Inside the minds of humans and other animals

Plants don't think – but animals do. The difference between the thoughts of humans and the thoughts of other animals – and whether we will ever be able to find out exactly what they are - will be the topic of a public lecture given this evening by a Cambridge philosopher.

While scientists spend their time in laboratories, philosophers spend their time thinking. Professor Tim Crane, the new Knightsbridge Professor of Philosophy, specializes in thinking about thought. For example: what are the essential features of anything that counts as thought? What is it to be conscious? What is it like to be a dog?

For the last 20 years Crane has been working on these abstract questions about thought and consciousness and he is best known for his book Elements of (2001).

Recently, he has been focusing on the difference between the of humans and the thoughts of other animals - not just on what they think about and how we know about it, but also on what kinds of thought are available to them. These topics will be a strand of his next book, The Objects of Thought, due out in 2012, and will be central to next week's talk.

"Asked what makes the human mind different from the minds of other animals, many people might come up with the answer: it must be language. And many of them will say that the explanation for why we have language is to enable communication," says Crane.

"But other animals do communicate, of course, sometimes to convey messages about their environment. For example, vervet monkeys use one call to alert the troupe to the presence of a leopard and another to the presence of an eagle. So if animals communicate quite complex messages without language, what does language add?"

Crane will argue next week that one of the most distinctive things about human thought is our capacity for speculating about things that don't affect us directly. And he suggests that it is this, rather than any specific need to communicate, which explains the role language plays in our thinking.

While animal communication is based on immediate need - and rooted in the drive for survival - people are preoccupied with all kinds of questions that have no obvious practical benefits. For example, for millennia people have been fascinated by the age and size of the universe. Although this may have developed out of an interest in using the stars for navigation and so on, it became an interest in its own right, a consuming passion for both cosmologists and amateur star-gazers.

This kind of preoccupation is distinctively human and, Crane argues, irreducible to other more basic kinds of thought - we cannot explain people's interest in watching the skies in terms of (say) simple desires for food, comfort and sex.

Aristotle famously said that everyone by nature desires to know. Crane suggests that this fascination with speculation, the acquisition of knowledge for its own sake, is the key to understanding the distinctiveness of human thought and language. Indeed, although we are ignorant of the origins of language, it may be that the desire to store, organise and share thoughts is what pushed us to devise complex language in the first place, he believes.

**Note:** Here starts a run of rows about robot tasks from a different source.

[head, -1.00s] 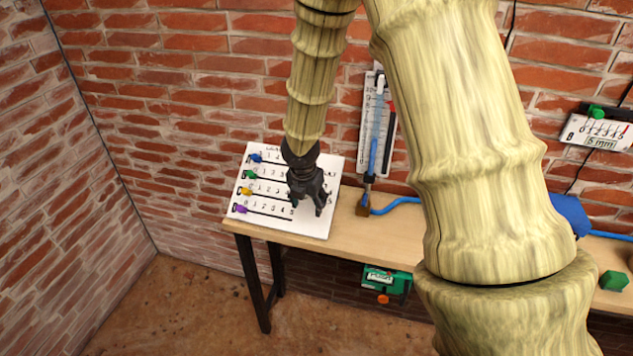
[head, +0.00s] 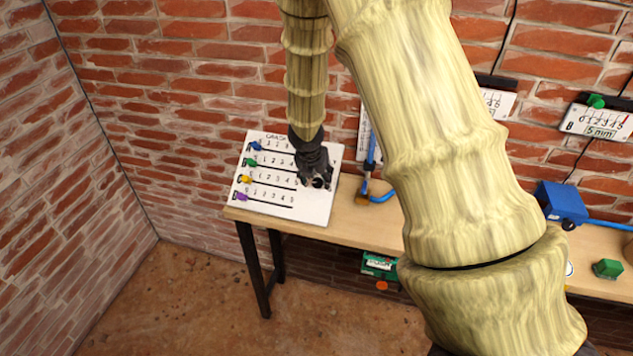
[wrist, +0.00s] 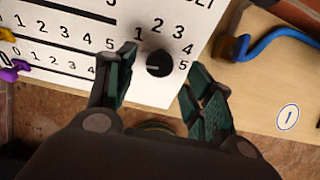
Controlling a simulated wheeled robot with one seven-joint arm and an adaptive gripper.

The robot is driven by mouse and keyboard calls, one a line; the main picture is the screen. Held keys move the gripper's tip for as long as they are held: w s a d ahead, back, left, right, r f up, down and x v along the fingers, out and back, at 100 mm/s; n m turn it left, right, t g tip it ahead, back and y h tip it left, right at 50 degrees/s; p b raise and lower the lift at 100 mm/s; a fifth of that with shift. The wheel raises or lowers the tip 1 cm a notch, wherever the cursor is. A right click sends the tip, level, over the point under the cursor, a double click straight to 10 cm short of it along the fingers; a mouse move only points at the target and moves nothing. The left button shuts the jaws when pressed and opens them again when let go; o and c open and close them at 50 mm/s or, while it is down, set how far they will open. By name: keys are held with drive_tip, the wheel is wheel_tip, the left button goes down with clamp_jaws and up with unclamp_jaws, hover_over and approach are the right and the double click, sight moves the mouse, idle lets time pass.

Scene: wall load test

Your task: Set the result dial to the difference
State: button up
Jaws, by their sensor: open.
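The black result dial (wrist: 158,63) sits on a white board (head: 312,212), with the numbers 1 to 5 visible around it in the wrist view. A pale line on the dial points left, towards my left finger, which may hide a number there. My gripper (wrist: 158,72) is open, one finger on each side of the dial; I cannot tell whether they touch it. In the head view my gripper (head: 316,182) covers the dial area. A gauge marked B (head: 597,122), reading 5 mm, hangs on the wall. Another gauge (head: 497,103) is partly hidden by my arm.
The board carries numbered slots with blue (head: 254,146), green (head: 250,162), yellow (head: 245,179) and purple (head: 241,196) sliders, all near the left ends. A blue hose (wrist: 270,42) lies right of the board. A blue block (head: 561,202) and green piece (head: 607,269) are farther right.

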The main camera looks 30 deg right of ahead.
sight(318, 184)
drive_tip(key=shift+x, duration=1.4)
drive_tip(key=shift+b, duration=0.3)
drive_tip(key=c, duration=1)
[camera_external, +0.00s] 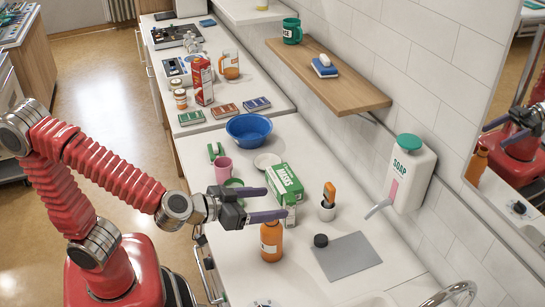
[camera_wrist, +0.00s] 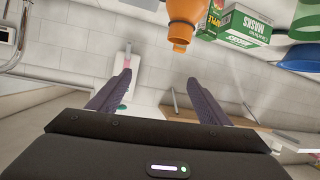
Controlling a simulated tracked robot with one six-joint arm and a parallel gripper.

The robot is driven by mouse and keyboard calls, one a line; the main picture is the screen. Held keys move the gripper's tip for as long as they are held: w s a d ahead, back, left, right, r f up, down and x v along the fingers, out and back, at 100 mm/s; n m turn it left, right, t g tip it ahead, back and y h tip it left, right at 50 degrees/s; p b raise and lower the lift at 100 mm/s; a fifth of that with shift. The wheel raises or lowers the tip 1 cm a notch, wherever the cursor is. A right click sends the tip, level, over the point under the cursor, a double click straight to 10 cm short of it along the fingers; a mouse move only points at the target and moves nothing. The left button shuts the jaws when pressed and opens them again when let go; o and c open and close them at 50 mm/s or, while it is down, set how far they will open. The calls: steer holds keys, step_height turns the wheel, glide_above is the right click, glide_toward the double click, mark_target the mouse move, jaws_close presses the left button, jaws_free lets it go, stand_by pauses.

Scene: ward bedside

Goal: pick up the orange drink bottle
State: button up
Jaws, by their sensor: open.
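In the wrist view, which looks upside down, the bottle (camera_wrist: 187,14) shows at the top edge, partly cut off, outside the space between the fingers. My gripper (camera_external: 276,202) is open, with its two dark purple fingers stretched out to the right, and appears higher than the counter near the bottle. In the wrist view the gap between the fingers (camera_wrist: 160,78) is empty. I see no contact between the fingers and the bottle.
A green MASKS box (camera_external: 285,181) stands behind the bottle, with a pink mug (camera_external: 223,167) and blue bowl (camera_external: 248,128) farther back. A soap dispenser (camera_external: 410,175) hangs on the wall.

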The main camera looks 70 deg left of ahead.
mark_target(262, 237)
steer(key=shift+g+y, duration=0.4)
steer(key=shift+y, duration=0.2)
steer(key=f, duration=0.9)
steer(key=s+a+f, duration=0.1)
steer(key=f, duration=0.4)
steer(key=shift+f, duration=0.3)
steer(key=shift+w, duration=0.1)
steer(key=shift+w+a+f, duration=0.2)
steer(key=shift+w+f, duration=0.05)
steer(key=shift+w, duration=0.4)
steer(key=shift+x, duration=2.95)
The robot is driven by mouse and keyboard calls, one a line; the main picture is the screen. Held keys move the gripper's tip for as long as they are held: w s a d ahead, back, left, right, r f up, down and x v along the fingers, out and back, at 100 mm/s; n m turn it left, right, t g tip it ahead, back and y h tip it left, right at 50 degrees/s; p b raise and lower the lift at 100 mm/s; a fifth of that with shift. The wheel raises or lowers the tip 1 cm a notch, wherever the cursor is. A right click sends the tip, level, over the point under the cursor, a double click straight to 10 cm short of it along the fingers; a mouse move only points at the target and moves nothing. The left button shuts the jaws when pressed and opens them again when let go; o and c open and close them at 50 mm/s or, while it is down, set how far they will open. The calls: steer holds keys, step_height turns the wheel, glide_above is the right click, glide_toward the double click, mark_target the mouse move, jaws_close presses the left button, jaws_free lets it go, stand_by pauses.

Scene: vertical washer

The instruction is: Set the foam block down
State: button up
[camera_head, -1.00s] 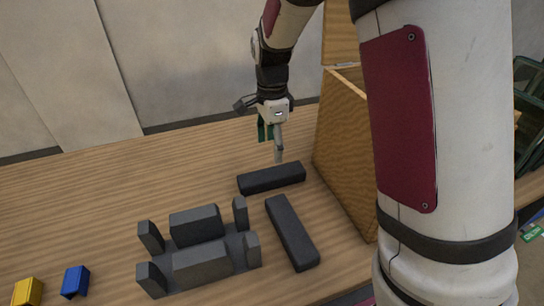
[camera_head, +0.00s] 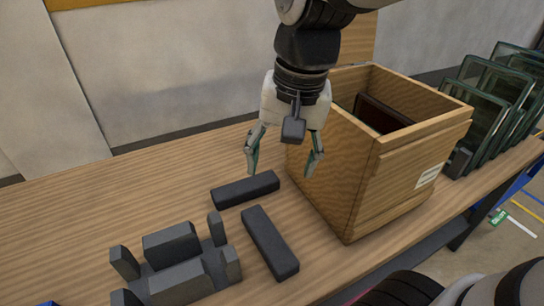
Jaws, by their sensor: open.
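Two long dark grey foam-like blocks lie flat on the wooden table, and I cannot tell which one the task means. The far block (camera_head: 246,190) lies roughly crosswise. The near block (camera_head: 270,243) lies at an angle to it, its far end close to the far block. My gripper (camera_head: 282,168) points down with its fingers spread wide and nothing between them. It is above the table, over the right end of the far block and in front of the wooden box.
An open wooden box (camera_head: 366,185) with a dark red item (camera_head: 385,114) inside stands right of the blocks. A dark fixture (camera_head: 208,262) with upright posts and blocks is at the front left. Glass-like panels (camera_head: 490,100) stand at the back right. The table's left side is clear.

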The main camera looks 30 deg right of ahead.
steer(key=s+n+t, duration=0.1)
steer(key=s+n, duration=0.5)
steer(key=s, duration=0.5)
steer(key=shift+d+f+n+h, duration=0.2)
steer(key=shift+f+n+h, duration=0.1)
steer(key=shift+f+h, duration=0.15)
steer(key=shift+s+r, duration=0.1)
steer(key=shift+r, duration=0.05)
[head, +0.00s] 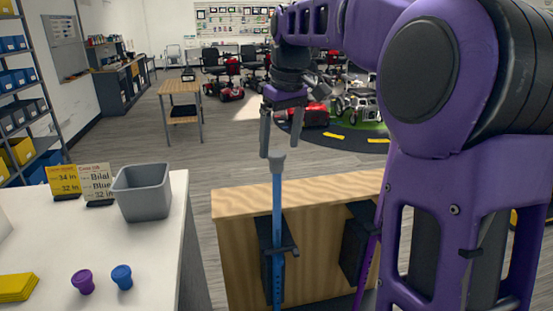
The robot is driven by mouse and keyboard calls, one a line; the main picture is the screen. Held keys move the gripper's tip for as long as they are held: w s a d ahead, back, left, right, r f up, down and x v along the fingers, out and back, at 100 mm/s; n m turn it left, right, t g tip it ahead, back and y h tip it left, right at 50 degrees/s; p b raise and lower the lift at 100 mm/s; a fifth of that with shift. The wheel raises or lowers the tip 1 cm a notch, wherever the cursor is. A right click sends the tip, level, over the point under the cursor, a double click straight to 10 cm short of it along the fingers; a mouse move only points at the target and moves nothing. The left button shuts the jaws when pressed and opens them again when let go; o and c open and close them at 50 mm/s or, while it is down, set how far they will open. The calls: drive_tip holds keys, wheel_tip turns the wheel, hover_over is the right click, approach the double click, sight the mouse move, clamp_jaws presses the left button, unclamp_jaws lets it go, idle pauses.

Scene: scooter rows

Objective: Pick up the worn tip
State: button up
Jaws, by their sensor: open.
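A grey tip (277,164) sits on the top end of an upright blue cane-like shaft (278,215); I take it to be the worn tip. My gripper (279,151) points down just above it, open and empty. Its two fingers are spread to the left and right of the tip's top edge. I cannot tell from this one view whether they touch it or how they line up in depth. A purple tip (83,281) and a blue tip (122,277) stand on the white table (165,235) at the left.
The blue shaft stands against a wooden bench (235,230) with dark holders (361,240). A purple shaft (366,268) is farther right, partly behind my arm.

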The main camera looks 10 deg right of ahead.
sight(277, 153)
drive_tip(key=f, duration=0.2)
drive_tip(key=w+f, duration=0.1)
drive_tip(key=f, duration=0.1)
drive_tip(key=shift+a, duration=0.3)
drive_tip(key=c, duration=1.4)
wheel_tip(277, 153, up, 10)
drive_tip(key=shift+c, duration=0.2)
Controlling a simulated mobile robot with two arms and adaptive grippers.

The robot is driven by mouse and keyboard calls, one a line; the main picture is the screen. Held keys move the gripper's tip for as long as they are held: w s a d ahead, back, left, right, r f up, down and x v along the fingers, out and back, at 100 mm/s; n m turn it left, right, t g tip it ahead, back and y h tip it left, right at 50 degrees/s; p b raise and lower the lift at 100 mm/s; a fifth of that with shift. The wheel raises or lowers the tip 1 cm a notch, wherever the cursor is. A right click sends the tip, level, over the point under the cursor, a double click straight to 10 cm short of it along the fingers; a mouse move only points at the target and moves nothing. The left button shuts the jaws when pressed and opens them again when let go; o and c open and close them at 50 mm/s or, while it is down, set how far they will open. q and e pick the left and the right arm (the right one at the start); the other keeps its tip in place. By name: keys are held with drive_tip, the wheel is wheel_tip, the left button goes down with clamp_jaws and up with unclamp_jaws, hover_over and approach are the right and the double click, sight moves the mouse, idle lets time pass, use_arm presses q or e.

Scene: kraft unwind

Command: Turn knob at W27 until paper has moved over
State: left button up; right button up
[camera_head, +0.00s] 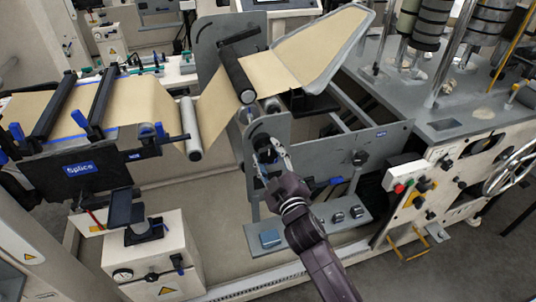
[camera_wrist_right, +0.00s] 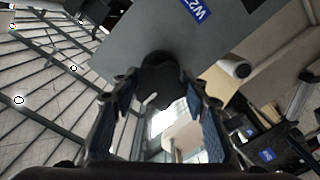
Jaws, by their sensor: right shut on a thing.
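My right gripper (camera_head: 268,152) reaches up from the bottom to the grey upright plate (camera_head: 258,204) in the middle. In the right wrist view the gripper (camera_wrist_right: 160,100) is shut on a black knob (camera_wrist_right: 158,75), with a blue-lined finger on each side. A blue label (camera_wrist_right: 197,9) reading "W2", cut off by the edge, sits on the plate beside the knob. In the head view the gripper mostly hides this knob. Tan kraft paper (camera_head: 150,100) runs from the left table over rollers to the right side. My left gripper is not in view.
A black roller (camera_head: 237,75) and a grey roller (camera_head: 191,128) carry the paper. A splice table (camera_head: 82,168) stands left. Another black knob (camera_head: 360,158) is on the frame to the right. A control panel (camera_head: 412,188) with buttons and a handwheel (camera_head: 512,168) are farther right.

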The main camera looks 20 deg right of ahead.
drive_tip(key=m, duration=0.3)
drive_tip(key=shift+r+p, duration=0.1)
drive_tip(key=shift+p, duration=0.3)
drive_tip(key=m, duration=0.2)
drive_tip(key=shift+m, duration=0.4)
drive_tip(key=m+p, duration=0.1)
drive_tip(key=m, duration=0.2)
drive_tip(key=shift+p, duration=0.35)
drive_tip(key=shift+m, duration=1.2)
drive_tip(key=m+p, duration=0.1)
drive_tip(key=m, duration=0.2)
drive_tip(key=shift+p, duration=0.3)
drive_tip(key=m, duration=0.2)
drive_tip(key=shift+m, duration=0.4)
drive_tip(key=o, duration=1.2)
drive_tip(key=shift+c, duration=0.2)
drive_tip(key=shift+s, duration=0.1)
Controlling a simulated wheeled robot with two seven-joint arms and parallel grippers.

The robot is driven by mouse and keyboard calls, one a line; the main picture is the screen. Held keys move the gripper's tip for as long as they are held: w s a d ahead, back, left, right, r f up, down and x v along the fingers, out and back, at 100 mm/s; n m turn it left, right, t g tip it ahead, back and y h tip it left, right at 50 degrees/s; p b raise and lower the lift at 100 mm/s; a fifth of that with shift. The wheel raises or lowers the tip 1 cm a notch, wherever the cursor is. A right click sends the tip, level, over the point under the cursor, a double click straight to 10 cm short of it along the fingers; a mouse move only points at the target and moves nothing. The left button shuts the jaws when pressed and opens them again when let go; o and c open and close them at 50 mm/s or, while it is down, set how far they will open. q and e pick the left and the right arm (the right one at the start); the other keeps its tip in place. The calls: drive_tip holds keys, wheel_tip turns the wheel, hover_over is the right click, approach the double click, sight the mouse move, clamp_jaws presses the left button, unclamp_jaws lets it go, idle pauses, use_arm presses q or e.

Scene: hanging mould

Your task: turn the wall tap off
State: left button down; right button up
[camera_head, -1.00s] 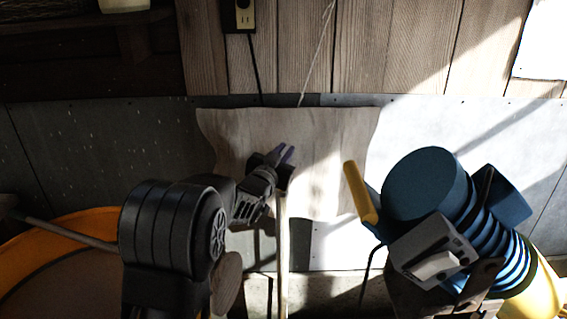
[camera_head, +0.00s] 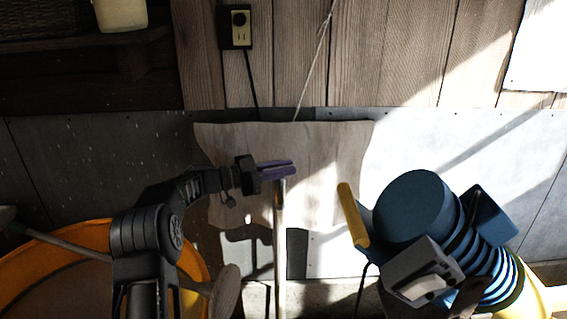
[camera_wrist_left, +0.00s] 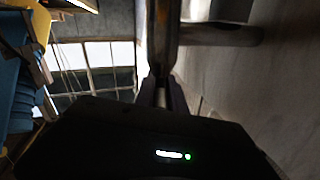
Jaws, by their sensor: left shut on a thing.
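My left gripper (camera_head: 278,169) reaches in from the left, its purple fingers level and pointing right, in front of the panel on the wall. In the left wrist view its fingers (camera_wrist_left: 161,95) are shut on a thin piece that looks like the tap's handle. The wall tap (camera_wrist_left: 162,38) shows there as a worn, rusty upright part just beyond the fingertips, with a round pipe branching right towards the wall. In the head view the tap is mostly hidden, and I cannot tell its handle angle. My right gripper is not in view.
A pale upright pole (camera_head: 279,240) stands just below the fingertips. A large orange tub (camera_head: 185,262) is at lower left. A blue machine with a yellow handle (camera_head: 352,215) stands at right. A power outlet (camera_head: 238,28) is on the wall above.

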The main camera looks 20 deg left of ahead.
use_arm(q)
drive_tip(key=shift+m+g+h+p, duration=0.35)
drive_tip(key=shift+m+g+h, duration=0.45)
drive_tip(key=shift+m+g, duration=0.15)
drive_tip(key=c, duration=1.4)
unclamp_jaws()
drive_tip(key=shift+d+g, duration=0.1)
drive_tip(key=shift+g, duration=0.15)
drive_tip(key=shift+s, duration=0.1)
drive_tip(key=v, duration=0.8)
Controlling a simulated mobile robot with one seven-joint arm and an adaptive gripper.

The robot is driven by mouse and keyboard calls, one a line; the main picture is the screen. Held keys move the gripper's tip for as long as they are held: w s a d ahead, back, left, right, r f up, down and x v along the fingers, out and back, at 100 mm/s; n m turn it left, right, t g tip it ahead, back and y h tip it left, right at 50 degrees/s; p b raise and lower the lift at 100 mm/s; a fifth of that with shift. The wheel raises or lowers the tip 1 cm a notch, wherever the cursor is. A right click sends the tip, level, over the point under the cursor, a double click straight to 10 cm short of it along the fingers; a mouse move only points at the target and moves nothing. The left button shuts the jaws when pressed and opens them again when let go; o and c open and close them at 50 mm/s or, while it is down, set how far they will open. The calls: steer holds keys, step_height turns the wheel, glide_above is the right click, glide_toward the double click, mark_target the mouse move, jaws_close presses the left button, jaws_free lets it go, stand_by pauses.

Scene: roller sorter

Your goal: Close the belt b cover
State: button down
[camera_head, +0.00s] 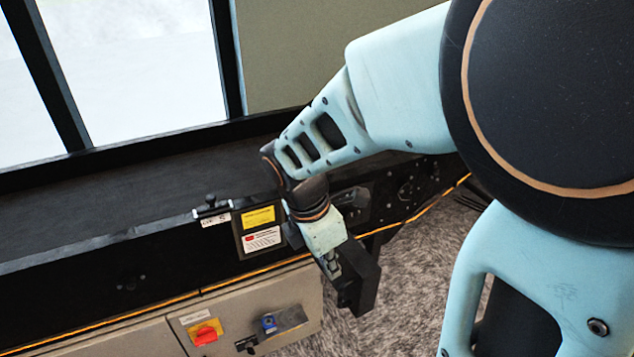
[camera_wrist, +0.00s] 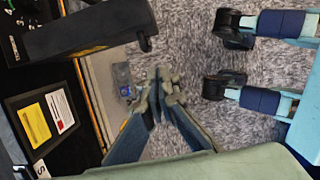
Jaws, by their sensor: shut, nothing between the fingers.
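My gripper (camera_head: 343,296) is low in front of the black conveyor's side, to the right of the yellow and white labels. In the wrist view its two dark fingers (camera_wrist: 159,90) come together at the tips with nothing between them. A dark panel-like part (camera_wrist: 90,30) with a small knob juts out from the conveyor side at the upper left of the wrist view. It may be the belt b cover, but no name on it is readable. The fingertips look apart from it. In the head view my wrist hides part of the side there.
The conveyor bed (camera_head: 130,190) runs along the left. A grey cabinet (camera_head: 305,290) below has a red-yellow switch (camera_head: 205,333) and a blue fitting (camera_head: 268,323). An orange line (camera_head: 430,205) follows the lower edge. Carpet (camera_head: 430,265) at the right is open floor.

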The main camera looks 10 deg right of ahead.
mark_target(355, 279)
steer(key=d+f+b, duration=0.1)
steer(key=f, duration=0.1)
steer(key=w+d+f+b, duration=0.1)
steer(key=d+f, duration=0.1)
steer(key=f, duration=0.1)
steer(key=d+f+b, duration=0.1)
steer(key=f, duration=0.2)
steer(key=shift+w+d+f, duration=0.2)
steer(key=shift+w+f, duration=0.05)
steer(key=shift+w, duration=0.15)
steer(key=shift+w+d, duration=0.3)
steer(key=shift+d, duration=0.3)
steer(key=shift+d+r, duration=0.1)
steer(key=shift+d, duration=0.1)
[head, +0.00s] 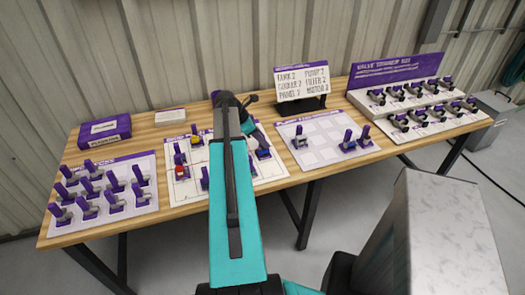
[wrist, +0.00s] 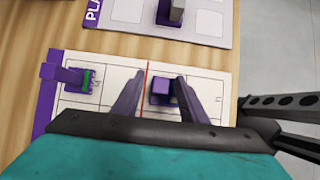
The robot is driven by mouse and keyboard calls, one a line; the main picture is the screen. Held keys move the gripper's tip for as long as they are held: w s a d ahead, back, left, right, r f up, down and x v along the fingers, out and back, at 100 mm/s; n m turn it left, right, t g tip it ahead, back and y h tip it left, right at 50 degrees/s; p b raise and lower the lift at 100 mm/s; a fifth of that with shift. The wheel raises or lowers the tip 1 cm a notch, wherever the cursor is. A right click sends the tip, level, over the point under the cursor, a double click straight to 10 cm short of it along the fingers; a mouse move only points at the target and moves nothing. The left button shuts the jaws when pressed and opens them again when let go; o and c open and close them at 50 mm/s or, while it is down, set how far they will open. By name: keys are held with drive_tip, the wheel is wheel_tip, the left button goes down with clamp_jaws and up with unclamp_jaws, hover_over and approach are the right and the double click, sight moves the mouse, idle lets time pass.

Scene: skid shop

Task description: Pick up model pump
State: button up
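Several small purple-based models stand on the middle white sheet (head: 236,183) on the wooden table in the head view. One has a yellow top (head: 195,138), one a red part (head: 181,171), and one is dark blue (head: 263,152). Which one is the pump I cannot tell. In the wrist view, my gripper (wrist: 160,78) is open, its two fingers apart, with a purple block-topped model (wrist: 160,91) showing between them; contact is unclear. A purple model with a green part (wrist: 77,78) stands left of the fingers. In the head view my arm hides part of the sheet and its models.
A left sheet (head: 152,165) holds several models. A stepped valve stand (head: 352,95) is at the far right. A sign (head: 302,84), a purple box (head: 104,130) and a card (head: 171,117) stand at the back.

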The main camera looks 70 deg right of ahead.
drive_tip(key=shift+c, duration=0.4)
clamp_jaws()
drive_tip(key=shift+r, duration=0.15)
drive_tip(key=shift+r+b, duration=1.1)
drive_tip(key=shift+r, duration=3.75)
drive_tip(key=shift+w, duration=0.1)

As a philosopher Crane is less concerned with the "how" (for example, understanding the nuts and bolts of the brain) than with the more knotty subject of the "what" (the most general features or 'essence' of mind). He understands the mind in terms of the idea of a perspective or a point of view.

"A plant is alive, but it doesn't have a perspective on its life, while a dog certainly does. Like us, dogs perceive, they desire, they remember and they pursue their goals; this is all part of having a perspective," Crane says. "But our kind of perspective on the world is also very different from a dog's, and so to get a proper understanding of our minds, we need to describe in the most general way what these differences are."

Crane doubts that our distinctive capacity for thought can be completely explained in terms of evolution by natural selection, with intellectual curiosity being simply a result of being rewarded by improved survival chances. But neither does he opt for a religious explanation with human braininess being God-given.

Instead he argues that these are not the only options: we can also understand human thought as something genuinely novel which developed somehow out of more primitive kinds of thought, without being reducible to those other kinds of thought.

For this reason, he looks at evidence from animal psychology and from human developmental psychology to support his conjectures about the nature of human thought. 'No-one really knows what 'the' philosophical method is, or what makes a question "philosophical" rather than "scientific". So there should be no boundaries to the kinds of evidence we should consider in forming our philosophical theories.'

But Crane nonetheless diverges sharply from some animal and comparative psychologists whose work he uses. "Scientists work by taking incremental steps and they are sometimes reluctant to make bold hypotheses. Philosophy can sometimes suggest such hypotheses, which may be confirmed or refuted by later science."

But although he thinks we can make some progress in understanding how animal and human thought differ, the exact nature of animal consciousness remains deeply puzzling. "While we can get an inkling of what it might be like to be another person, and experiencing their thoughts, we really don't know what it's like to be a dog. We know that dogs feel pain and pleasure, and that they don't speculate about things like geometry or metaphysics. But the nature of their inner lives is still a mystery to us."